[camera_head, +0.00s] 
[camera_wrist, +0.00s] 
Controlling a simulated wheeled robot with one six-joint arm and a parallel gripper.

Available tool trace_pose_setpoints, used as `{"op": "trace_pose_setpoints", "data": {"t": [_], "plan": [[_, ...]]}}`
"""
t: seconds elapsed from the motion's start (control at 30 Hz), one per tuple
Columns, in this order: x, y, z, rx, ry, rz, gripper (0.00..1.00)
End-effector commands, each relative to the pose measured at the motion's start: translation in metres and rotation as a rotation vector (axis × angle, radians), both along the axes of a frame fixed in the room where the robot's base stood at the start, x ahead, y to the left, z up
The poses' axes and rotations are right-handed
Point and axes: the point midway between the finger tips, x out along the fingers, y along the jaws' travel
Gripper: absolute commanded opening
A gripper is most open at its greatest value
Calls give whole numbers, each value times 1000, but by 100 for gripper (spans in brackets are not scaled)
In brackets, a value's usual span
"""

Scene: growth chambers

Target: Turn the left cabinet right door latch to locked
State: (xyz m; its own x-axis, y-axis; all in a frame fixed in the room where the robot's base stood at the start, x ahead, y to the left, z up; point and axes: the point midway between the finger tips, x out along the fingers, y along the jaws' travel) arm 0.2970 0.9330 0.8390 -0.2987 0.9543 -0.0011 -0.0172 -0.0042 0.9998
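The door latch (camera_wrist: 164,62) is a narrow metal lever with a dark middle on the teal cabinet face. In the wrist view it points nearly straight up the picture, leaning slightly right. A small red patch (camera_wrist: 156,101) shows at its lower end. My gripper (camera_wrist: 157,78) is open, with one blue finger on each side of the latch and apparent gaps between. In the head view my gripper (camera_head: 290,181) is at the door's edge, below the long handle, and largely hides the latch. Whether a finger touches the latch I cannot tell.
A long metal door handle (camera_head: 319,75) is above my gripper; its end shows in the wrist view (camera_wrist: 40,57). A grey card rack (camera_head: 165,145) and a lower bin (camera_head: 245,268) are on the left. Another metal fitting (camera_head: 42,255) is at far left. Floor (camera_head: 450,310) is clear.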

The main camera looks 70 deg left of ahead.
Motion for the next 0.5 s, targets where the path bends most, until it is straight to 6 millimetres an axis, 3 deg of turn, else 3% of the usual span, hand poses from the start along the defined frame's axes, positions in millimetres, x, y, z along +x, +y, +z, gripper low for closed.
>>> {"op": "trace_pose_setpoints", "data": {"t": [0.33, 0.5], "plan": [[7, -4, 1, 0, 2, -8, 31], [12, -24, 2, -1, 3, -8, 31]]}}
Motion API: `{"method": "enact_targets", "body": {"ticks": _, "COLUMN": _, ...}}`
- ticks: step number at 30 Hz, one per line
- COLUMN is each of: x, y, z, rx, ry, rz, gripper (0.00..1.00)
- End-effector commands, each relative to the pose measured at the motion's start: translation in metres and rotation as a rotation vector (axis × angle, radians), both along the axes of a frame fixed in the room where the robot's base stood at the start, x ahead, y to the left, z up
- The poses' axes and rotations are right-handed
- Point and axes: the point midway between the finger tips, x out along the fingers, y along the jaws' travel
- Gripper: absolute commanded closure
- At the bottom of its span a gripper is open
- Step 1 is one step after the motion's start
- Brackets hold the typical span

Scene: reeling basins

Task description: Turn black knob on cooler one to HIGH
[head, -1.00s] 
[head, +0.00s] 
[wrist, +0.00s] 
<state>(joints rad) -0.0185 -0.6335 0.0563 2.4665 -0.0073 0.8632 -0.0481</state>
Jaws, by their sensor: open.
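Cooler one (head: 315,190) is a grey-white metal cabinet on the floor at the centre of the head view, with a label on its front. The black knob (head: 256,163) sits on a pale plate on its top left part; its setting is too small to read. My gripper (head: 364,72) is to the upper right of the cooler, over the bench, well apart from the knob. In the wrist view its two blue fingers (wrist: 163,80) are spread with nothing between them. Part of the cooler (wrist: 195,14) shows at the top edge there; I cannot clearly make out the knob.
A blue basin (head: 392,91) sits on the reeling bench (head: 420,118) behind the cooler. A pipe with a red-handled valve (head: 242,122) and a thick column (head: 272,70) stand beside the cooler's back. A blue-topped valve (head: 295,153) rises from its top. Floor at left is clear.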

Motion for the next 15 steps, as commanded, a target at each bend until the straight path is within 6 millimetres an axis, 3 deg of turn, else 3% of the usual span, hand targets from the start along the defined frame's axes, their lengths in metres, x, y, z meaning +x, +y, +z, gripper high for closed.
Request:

▸ Instruction: What is the number of lines above that hold the string "millimetres"? Answer with that number alone.

▸ Result of the exercise: 2